[start Given entries]
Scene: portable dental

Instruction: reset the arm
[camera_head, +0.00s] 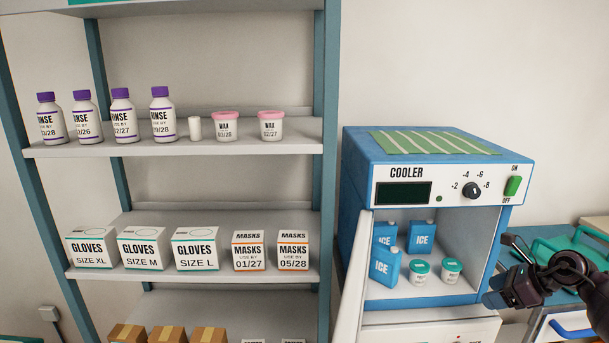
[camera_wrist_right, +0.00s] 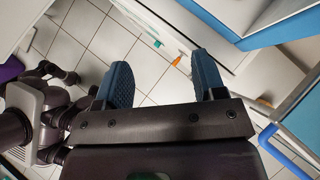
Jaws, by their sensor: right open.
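My right gripper (camera_head: 506,268) is in front of the lower right side of the blue cooler (camera_head: 362,165) in the head view. In the right wrist view my right gripper (camera_wrist_right: 162,85) has its two blue pads wide apart with nothing between them, above a tiled floor. My left gripper is not in the head view. The cooler's door (camera_head: 352,285) stands open to the left. Inside are several blue ice packs (camera_head: 386,266) and two small teal-lidded tubs (camera_head: 420,271).
A shelf rack (camera_head: 327,90) on the left holds rinse bottles (camera_head: 122,116), wax tubs (camera_head: 226,126), glove boxes (camera_head: 144,249) and mask boxes (camera_head: 293,252). A green tray (camera_head: 560,250) lies right of the cooler, behind my right arm. A striped green mat (camera_head: 430,143) lies on the cooler.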

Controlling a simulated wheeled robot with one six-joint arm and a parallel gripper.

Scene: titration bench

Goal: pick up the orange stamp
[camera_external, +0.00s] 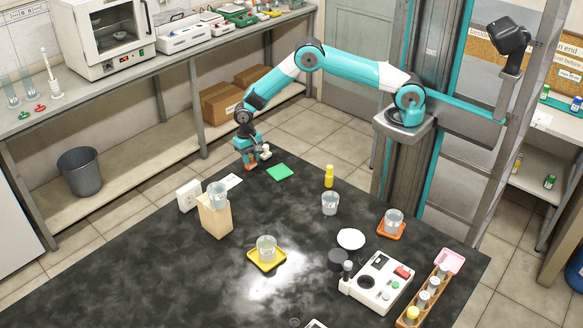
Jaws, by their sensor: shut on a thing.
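My gripper (255,160) is at the far left part of the dark bench, low over its back edge. It points down and is shut on a small orange thing, the orange stamp (250,167), which shows at the fingertips. The fingers hide part of the stamp. I cannot tell whether it touches the bench top.
A green square (280,172) lies right of my gripper, and a white card (232,181) lies in front. A white socket box (188,195) and a wooden block (214,218) stand nearby. A yellow bottle (329,176) and a glass beaker (330,203) stand farther right.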

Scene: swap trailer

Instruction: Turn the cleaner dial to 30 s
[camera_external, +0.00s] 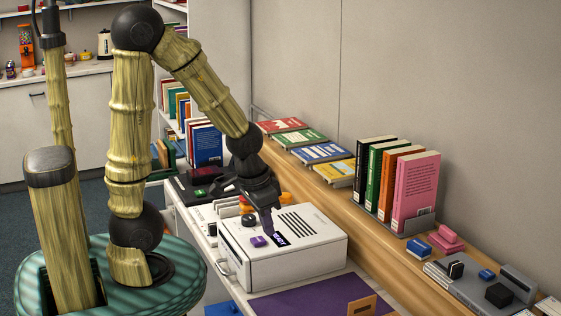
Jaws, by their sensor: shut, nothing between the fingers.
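The cleaner appears to be the white box (300,256) with slots in its top, standing on the counter in the external view. Its top carries a dark round knob (249,220), probably the dial, a purple button (258,241) and a small lit display (279,239) whose text seems to read READY. The dial's marks are too small to read. My gripper (269,232) is shut and empty, pointing down over the cleaner's top beside the display, right of the knob. Whether its tips touch the top cannot be told.
Small orange and red items (246,206) stand just behind the knob. A dark device (198,190) sits further back. A purple mat (312,299) lies in front. Upright books (415,190) and flat books (322,152) line the wooden ledge (372,262) on the right.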

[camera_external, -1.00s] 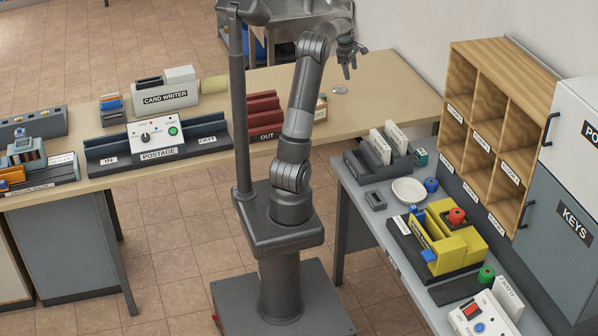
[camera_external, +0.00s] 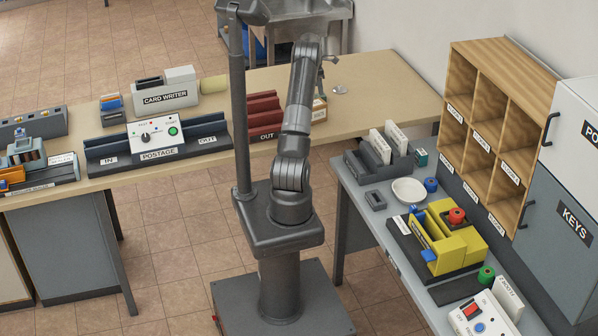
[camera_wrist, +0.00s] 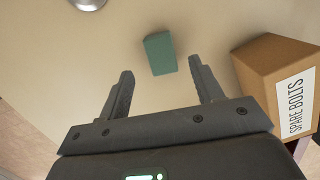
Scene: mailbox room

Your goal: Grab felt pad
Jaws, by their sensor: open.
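A small green block, which looks like the felt pad (camera_wrist: 160,53), lies on the beige table top in the wrist view. It is ahead of my gripper (camera_wrist: 160,70), roughly centred between the two fingertips. The fingers are spread wide with nothing between them, and the pad appears below and apart from them. In the external view my gripper (camera_external: 328,68) is over the far table, partly hidden behind my arm. I cannot make out the pad in that view.
A cardboard box labelled SPARE BOLTS (camera_wrist: 278,85) stands close to the right finger. A round metal object (camera_wrist: 88,3) lies at the top left of the wrist view. Dark red trays (camera_external: 264,112) stand left of my arm. The table (camera_external: 385,95) is clear to the right.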

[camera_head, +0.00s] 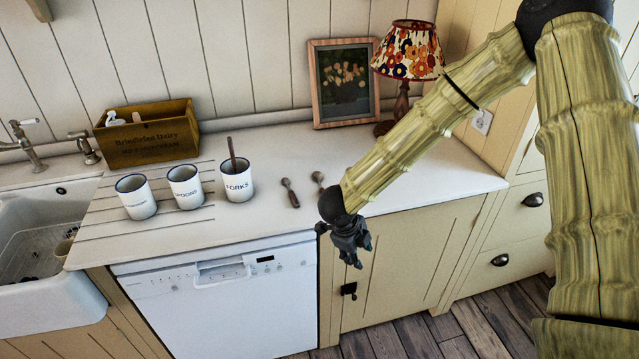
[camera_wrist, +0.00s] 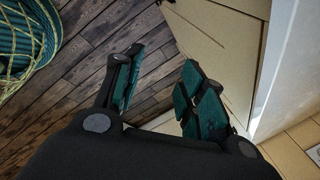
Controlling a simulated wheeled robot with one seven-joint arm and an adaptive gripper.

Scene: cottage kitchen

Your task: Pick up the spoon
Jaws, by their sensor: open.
[end Given entries]
◆ **Directive**:
Pictures do not belong in the copy. Repeat only the lines from the top of the records through the line containing "[camera_wrist_right, +0.00s]".

◆ **Task result**:
Scene: portable dental

Instruction: reset the arm
[camera_head, +0.00s] 
[camera_wrist_right, +0.00s] 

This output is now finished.